Don Quichotte et la prophétie du barbier, pour sortir de la crise civilisationnelle

La prophétie de Don Quichotte

par Dominique Blumenstihl-Roth

Ou comment sortir de la crise civilisationnelle



Le chapitre 46 du premier tome de Don Quichotte se referme sur le dramatique encagement du chevalier. Un espoir cependant survient : la prophétie du barbier. Une prophétie comiquement ampoulée, surjouée par le barbier qui entend par son emphase donner de la prestance à son verbiage. L'espiècle raseur s'en amuse : mettant en scène le ridicule de sa déclamation, il emprunte « une voix effroyable », contrefaçon des prophètes bibliques dont il sait que le Quichotte — et peut-être le Lecteur ? — la prendra au sérieux : « O chevalier de la Triste-Figure, n'éprouve aucun déconfort de la prison où l'on t'emporte ; il doit en être ainsi pour que tu achèves plus promptement l'aventure que ton grand cœur t'a fait entreprendre… » 

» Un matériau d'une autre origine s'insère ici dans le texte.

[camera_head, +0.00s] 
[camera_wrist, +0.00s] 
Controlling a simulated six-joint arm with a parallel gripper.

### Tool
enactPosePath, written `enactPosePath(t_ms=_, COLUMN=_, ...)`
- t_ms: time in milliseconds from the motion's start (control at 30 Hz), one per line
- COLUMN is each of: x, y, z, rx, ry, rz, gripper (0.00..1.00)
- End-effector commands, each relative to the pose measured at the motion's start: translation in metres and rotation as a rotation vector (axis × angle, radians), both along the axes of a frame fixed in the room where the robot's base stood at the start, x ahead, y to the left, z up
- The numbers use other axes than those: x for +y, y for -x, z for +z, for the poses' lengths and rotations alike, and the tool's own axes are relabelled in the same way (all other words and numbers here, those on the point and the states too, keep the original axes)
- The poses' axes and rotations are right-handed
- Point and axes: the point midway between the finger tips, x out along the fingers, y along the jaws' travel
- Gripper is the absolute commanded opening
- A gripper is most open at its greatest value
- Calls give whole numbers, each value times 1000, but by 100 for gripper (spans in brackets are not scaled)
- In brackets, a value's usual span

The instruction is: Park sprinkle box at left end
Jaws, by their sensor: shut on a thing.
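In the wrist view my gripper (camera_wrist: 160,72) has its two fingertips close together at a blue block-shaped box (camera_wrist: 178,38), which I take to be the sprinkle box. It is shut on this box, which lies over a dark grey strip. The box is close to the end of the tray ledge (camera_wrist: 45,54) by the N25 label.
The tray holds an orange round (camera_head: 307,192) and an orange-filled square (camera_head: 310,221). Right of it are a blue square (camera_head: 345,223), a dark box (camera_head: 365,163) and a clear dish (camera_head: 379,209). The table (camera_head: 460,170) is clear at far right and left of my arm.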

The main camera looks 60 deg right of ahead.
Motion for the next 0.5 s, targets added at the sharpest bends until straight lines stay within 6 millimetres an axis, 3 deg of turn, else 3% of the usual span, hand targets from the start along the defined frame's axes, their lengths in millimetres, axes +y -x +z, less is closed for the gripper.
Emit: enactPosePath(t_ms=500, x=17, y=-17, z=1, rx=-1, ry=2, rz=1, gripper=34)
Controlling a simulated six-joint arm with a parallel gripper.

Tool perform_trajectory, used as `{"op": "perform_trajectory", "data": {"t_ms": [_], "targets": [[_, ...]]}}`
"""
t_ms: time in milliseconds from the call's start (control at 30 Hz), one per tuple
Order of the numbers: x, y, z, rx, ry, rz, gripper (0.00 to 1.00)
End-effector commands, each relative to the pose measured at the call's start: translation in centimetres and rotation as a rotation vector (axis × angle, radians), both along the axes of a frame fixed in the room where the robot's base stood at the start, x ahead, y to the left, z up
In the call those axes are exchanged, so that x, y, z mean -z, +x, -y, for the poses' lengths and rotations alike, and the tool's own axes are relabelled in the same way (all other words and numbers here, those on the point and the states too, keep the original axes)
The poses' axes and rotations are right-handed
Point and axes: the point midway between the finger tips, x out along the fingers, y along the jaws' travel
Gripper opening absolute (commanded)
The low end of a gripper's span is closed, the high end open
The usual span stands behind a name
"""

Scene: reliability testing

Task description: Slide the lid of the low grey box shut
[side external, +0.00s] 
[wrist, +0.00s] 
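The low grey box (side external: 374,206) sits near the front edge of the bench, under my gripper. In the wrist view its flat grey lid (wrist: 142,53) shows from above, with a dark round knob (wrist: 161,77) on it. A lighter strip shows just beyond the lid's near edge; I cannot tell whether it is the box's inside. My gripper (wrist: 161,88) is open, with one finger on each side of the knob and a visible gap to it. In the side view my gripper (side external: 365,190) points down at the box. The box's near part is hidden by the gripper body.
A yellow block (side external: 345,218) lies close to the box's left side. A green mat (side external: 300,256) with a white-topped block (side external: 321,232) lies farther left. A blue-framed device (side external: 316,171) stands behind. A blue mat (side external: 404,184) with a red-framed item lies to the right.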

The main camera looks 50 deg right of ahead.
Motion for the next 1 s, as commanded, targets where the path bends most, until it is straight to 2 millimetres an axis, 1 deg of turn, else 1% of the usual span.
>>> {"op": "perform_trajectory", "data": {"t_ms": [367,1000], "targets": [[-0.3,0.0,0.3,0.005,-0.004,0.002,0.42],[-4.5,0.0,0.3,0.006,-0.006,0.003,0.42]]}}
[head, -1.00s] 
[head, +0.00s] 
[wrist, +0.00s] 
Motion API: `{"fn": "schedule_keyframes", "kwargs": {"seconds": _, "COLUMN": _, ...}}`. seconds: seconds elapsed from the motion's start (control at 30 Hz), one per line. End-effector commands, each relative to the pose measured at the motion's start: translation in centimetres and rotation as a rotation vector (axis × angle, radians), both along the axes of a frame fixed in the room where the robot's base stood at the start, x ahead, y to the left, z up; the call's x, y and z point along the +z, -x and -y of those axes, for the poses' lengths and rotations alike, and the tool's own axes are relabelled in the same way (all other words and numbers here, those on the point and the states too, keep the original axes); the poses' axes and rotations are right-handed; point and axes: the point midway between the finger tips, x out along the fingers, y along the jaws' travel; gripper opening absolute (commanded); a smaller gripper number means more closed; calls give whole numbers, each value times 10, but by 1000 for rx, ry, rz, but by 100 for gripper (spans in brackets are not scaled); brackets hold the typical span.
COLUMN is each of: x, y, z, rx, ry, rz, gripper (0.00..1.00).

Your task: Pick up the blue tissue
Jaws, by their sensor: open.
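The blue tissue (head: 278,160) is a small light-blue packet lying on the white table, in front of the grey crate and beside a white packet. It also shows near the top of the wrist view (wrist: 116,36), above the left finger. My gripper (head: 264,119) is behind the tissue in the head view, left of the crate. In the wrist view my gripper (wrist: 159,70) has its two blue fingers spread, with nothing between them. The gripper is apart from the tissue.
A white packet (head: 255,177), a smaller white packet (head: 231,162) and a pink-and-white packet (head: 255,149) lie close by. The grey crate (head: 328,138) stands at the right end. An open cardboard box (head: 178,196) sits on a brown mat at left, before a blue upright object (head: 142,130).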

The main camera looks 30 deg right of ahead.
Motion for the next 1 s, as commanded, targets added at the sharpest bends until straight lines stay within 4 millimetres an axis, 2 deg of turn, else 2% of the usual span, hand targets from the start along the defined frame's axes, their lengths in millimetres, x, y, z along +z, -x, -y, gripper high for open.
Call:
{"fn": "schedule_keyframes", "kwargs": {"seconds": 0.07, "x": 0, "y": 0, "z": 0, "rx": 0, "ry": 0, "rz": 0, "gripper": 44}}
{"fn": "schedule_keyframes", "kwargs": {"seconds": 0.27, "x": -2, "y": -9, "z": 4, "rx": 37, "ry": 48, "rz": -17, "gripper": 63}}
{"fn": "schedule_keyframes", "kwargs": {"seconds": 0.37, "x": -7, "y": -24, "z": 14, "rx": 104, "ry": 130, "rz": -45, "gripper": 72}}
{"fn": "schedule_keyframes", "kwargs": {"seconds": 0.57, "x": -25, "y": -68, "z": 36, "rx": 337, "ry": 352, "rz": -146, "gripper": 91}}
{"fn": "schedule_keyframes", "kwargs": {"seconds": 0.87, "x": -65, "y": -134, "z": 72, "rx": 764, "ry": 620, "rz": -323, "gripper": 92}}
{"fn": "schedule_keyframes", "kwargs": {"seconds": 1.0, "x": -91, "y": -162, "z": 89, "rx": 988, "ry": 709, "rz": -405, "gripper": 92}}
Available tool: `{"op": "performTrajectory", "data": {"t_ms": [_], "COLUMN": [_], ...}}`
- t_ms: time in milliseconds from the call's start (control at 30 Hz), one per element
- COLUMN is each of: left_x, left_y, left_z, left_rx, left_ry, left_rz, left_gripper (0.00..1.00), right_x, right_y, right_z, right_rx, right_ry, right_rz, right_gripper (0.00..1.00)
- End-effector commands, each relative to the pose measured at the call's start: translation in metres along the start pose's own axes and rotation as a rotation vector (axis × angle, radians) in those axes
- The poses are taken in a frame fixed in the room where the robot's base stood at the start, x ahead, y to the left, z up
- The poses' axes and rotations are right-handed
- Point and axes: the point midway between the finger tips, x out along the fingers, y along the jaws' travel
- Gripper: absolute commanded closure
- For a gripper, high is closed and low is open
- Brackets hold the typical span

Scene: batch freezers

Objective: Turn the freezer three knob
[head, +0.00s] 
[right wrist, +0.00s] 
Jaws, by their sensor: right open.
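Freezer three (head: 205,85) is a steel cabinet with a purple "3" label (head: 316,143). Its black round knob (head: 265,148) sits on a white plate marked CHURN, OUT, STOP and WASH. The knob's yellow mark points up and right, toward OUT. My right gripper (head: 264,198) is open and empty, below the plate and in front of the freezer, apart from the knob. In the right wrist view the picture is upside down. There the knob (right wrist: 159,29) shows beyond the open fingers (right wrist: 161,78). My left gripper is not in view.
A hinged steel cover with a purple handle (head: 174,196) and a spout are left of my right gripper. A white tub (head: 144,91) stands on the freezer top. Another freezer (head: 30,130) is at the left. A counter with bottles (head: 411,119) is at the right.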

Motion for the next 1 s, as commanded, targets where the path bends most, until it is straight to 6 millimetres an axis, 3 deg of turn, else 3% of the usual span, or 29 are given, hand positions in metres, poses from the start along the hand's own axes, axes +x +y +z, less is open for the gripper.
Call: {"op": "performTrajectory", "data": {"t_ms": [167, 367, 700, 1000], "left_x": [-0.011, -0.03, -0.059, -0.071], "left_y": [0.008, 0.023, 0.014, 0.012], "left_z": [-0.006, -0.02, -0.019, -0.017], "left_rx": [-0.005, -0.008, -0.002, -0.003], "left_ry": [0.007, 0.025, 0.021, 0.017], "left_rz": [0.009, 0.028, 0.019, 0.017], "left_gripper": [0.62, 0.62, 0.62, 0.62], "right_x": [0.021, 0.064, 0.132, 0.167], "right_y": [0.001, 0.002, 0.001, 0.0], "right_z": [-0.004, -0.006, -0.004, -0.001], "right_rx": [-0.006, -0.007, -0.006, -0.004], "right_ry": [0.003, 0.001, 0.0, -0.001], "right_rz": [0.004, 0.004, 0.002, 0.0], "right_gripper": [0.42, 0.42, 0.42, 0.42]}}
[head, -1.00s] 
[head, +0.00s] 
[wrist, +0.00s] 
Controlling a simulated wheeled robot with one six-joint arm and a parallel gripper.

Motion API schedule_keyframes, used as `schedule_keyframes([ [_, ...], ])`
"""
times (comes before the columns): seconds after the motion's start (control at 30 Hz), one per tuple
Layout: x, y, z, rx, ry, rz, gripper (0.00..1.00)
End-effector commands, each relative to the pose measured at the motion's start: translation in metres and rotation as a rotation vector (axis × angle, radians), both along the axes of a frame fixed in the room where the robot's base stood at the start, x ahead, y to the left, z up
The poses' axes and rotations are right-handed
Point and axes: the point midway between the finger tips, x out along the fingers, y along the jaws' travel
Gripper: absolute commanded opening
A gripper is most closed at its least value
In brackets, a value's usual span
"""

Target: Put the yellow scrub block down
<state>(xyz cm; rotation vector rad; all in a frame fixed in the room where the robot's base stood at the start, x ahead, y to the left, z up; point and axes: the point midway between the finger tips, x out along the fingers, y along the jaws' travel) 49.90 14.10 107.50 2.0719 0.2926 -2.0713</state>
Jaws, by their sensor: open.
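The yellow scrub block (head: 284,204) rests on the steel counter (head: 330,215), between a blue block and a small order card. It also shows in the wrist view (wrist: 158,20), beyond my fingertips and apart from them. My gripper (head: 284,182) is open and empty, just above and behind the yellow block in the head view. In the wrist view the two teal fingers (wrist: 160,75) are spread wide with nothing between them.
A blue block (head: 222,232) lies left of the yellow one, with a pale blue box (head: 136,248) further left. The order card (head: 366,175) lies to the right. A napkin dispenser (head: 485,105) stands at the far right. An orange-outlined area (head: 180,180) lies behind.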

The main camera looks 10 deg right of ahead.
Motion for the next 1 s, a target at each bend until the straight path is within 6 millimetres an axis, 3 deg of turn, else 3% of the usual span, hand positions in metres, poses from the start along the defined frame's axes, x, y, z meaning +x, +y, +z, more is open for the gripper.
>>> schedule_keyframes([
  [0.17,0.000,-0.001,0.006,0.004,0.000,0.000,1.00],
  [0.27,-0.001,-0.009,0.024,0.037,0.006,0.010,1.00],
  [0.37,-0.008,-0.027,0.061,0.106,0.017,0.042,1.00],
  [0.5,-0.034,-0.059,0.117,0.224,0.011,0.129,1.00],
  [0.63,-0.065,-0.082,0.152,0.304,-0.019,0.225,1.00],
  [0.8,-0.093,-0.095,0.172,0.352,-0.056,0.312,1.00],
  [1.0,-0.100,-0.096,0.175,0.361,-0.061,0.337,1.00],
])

Quoi ? Etre mis au cachot pour mieux performer sa mission ? A moins que l'enfermement ne présuppose une prompte libération, à laquelle œuvrera une intervention extérieure, car le Quichotte, de l'intérieur de sa cellule, ne peut ni ne veut rien faire. « Laquelle aventure se terminera quand le terrible lion manchois et la blanche colombe tobosine gîteront dans le même nid… »

 

Le barbier semble réellement inspiré 

Il prévoit en effet le mariage (« yogiren en uno ») du « leon Manchado » avec la « blanca paloma Tobosina ». L'original de Cervantès précise bien : Leon Manchado, pour désigner le Quichotte. Que ce soit en castillan du début du XVIIe ou celui du XXIe siècle, le mot « manchado » signifie taché ou tacheté, et aucunement « manchois » originaire de la Mancha. Faux sens augmenté d'une majuscule dûment corrigée par les grammairiens : il fallait, de toute évidence, écrire « manchego ». Diego Clemencin, le grand commentateur du bon usage de la langue, indique très tranquillement, à propos de cette confusion, que « cela ne représente pas une grande différence, dans la mesure où manchego signifie de la Mancha et manchado désigne la peau du lion. » Comme s'il allait de soi que la peau tachetée du lion soit en rapport avec la région de la Mancha. A proclamer ce qu'il considère comme une évidence, le grammairien s'évite l'explication qui a fait glisser un mot vers l'autre, confusion impossible chez un grand écrivain comme Cervantès à moins qu'elle soit délibérée. Clemencin note que c'est un jeu d'équivoque de la part du barbier, qui oppose le « lion de peau tachetée » à la « blanche colombe ». Si seulement le grammairien pointilleux allait au bout de son raisonnement et de l'implication contenue dans la métaphore ! La phrase de Cervantès est en effet « sacrément » piquante. Car si le lion tacheté (leon manchado) désigne bien le Quichotte, originaire de la Mancha (Manchego), les taches qui garnissent son pelage ne sont rien moins qu'une allusion très directe à la notion de « pureté du sang » qui empoisonnait le siècle de Cervantès. Etre ou non de sang taché, (« sangre manchada ») signifiait tout simplement n'être pas tout à fait, ou pas du tout « vieux chrétien ». Le Quichotte aurait-il quelques taches de sang hérétique, « impur », dans ses veines ? Dans ce cas, effectivement, il paraîtra suspect à la blancheur de la « colombe ». Mais s'agissant, de la « blanche colombe tobosine », c'est-à-dire de Dulcinée du Toboso, dont nous savons que dans le codage cervantien elle représente la Chékinah (« qui n'a pas son pareil pour saler le cochon »), l'expression « blanca paloma Tobosina » prend une saveur poivrée : Dulcinée dont la blancheur ne peut être mise en doute, est elle-même compromise par la « macula hebrea ».

 

« Macula habraeorum »

La désignation de la « tache » n'est pas une métaphore inventée par Cervantès. La « mancha » est le mot par quoi est directement signalé l'entachement, autrement dit : la « compromission ». L'Inquisiteur Escobar del Corro, en 1623, employait cette expression pour dénoncer l'appartenance à l'hérésie : « macula habraeorum ». Dès lors, le « lion tacheté » est sans équivoque une désignation mettant en cause l'initié (le lion, surnom du maître, en hébreu : Ari). Tacheté : impliqué dans l'affaire de la « tache ». Les contemporains de Cervantès — et Lope de Vega le prouve par le titre qu'il a donné à sa  pièce de théâtre « la limpieza no manchada » ?  (la propreté non tachée )  — ne pouvaient être dupe du jeu de mot et de l'erreur volontaire « Manchado / Manchego ».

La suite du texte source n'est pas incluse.